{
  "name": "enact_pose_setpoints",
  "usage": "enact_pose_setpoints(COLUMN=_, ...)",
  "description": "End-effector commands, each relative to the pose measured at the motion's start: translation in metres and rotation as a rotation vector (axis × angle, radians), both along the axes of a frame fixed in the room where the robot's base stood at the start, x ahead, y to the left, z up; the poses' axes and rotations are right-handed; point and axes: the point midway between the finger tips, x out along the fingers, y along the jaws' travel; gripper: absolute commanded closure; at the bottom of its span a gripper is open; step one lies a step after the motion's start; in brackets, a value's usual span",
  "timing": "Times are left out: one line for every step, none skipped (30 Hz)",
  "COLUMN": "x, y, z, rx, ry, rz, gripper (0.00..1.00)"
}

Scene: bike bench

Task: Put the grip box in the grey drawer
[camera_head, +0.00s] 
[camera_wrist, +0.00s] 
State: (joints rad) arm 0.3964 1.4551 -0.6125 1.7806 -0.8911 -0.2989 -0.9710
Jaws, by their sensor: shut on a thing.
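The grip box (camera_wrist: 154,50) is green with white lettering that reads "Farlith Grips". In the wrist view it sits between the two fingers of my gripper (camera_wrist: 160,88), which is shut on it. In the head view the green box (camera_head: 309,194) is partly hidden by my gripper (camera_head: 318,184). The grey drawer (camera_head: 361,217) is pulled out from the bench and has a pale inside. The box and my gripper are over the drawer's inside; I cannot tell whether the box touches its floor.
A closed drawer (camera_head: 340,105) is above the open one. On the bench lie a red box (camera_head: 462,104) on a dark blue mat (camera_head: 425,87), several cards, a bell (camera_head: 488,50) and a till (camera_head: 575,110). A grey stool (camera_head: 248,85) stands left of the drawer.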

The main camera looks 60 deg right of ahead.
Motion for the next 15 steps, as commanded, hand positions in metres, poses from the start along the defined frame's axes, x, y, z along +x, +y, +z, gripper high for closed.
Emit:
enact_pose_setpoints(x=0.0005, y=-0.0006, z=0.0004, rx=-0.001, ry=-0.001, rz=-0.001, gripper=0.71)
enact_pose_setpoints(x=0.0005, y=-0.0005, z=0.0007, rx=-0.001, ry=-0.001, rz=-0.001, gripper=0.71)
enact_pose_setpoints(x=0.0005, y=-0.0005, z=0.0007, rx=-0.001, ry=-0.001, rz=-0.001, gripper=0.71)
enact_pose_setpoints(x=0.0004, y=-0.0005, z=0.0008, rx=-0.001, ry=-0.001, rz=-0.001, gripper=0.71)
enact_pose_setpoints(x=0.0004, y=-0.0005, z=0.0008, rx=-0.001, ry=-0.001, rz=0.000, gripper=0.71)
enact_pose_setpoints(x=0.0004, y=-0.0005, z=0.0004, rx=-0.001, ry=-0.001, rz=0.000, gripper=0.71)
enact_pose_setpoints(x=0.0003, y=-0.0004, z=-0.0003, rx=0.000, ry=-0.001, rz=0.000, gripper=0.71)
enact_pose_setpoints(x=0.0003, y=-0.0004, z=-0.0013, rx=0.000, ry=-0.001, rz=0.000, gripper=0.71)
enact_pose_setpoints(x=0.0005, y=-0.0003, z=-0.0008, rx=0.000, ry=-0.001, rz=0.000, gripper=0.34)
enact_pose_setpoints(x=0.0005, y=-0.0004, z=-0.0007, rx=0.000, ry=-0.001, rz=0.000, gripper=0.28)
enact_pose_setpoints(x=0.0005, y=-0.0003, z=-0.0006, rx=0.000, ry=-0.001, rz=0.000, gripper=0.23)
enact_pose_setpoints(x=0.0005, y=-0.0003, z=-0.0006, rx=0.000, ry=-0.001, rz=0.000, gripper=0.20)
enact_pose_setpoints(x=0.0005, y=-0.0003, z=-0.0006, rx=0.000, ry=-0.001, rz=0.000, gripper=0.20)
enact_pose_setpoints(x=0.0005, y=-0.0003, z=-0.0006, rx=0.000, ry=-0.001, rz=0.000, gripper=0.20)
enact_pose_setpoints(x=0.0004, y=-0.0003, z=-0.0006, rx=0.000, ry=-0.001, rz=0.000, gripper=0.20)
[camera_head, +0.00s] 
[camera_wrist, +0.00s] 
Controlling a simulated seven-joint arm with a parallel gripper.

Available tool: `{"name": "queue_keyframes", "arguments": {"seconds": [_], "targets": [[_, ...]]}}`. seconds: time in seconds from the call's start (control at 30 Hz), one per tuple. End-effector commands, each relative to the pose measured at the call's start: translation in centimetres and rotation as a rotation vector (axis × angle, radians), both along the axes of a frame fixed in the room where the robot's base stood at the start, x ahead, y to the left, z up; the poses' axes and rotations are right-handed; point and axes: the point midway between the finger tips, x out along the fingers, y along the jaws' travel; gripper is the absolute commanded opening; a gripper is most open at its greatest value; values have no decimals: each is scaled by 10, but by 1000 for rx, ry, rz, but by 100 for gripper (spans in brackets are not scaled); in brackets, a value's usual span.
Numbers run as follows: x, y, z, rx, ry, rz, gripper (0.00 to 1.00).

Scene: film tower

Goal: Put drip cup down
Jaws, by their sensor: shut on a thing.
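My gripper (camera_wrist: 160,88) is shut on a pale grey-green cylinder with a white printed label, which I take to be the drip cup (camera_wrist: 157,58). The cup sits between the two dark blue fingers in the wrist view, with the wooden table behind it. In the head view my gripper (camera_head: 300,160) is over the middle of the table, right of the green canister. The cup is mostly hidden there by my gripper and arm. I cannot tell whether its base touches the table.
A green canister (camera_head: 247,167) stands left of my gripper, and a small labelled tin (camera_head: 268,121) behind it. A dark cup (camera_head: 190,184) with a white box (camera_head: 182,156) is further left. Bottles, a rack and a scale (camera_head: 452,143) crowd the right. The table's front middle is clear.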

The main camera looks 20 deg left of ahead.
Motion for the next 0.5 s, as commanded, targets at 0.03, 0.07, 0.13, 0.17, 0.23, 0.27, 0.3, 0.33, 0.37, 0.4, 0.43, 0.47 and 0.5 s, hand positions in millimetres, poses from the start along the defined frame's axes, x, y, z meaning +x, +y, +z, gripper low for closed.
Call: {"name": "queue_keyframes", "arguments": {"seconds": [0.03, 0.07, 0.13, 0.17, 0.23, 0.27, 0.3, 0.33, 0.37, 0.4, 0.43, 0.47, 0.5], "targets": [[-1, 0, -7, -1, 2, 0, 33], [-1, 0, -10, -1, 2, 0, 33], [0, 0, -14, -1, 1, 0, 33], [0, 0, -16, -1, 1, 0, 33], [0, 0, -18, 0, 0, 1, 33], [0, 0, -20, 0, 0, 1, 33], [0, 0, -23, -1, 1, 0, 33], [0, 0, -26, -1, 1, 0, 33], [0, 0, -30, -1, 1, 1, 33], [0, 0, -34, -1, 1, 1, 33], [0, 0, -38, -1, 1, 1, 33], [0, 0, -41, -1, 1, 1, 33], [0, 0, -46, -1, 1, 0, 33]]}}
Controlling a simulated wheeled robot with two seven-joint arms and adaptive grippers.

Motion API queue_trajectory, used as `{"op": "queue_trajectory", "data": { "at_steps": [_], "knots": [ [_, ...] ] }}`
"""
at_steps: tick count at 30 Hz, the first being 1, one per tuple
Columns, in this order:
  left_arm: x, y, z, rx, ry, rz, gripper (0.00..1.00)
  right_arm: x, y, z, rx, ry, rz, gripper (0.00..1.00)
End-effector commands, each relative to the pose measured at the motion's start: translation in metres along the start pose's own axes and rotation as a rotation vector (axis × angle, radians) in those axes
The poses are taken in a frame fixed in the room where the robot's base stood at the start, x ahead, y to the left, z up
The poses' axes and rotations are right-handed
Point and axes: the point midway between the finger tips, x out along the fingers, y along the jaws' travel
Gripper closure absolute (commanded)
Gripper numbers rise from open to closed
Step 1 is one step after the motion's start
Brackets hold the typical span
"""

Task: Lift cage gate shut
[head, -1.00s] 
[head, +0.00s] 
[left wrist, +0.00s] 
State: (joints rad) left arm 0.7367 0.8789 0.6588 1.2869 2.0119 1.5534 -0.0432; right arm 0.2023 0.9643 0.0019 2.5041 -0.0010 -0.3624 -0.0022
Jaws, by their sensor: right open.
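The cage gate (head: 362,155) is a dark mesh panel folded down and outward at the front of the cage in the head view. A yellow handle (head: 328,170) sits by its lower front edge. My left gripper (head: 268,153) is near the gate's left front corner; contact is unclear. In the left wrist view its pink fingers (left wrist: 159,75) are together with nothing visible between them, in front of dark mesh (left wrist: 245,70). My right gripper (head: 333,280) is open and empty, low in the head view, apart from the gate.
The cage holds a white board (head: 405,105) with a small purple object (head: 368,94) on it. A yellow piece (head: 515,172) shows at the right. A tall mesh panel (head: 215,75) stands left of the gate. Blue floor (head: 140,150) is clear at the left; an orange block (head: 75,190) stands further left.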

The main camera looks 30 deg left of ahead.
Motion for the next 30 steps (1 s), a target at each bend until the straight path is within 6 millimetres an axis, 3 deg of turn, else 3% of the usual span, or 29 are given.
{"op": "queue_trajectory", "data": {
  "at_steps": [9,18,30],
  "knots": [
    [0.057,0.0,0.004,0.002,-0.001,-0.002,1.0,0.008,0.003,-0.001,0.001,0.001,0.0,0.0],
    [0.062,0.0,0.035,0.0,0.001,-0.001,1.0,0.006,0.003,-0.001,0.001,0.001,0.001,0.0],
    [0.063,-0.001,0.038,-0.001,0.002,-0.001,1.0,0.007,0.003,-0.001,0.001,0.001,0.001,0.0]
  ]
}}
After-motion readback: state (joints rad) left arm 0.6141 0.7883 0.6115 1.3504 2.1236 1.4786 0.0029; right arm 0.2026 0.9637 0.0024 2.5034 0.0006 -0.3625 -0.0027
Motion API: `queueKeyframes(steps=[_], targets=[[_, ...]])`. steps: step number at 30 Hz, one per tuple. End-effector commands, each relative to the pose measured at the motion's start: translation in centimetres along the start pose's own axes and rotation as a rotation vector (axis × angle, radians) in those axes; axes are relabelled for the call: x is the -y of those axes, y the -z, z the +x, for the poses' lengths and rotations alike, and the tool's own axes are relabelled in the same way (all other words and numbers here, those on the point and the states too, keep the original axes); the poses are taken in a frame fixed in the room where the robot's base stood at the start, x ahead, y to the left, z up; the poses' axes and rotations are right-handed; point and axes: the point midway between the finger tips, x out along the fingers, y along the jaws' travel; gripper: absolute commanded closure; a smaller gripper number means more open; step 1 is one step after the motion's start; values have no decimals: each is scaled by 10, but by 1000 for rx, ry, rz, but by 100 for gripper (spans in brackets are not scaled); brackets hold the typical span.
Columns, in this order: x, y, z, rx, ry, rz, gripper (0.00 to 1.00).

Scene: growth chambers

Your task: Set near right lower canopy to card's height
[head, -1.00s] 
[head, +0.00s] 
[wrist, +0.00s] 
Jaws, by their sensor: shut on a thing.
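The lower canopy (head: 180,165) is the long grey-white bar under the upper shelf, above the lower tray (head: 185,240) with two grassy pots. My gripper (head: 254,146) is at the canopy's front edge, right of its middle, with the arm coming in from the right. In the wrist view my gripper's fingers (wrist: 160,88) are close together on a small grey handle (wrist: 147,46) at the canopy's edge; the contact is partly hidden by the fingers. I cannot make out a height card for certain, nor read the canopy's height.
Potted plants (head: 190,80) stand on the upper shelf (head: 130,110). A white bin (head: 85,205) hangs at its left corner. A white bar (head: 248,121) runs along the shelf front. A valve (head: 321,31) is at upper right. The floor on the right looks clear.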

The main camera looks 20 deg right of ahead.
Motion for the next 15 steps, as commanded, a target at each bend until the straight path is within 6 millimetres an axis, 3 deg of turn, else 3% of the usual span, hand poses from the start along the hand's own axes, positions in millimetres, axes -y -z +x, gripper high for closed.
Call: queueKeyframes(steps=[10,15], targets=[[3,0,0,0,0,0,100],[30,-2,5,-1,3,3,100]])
##########
- YOUR TASK -
Isolate each line of the listing above that includes "Controlling". Copy it.

- EXERCISE RESULT -
Controlling a simulated seven-joint arm with a parallel gripper.
Controlling a simulated wheeled robot with two seven-joint arms and adaptive grippers.

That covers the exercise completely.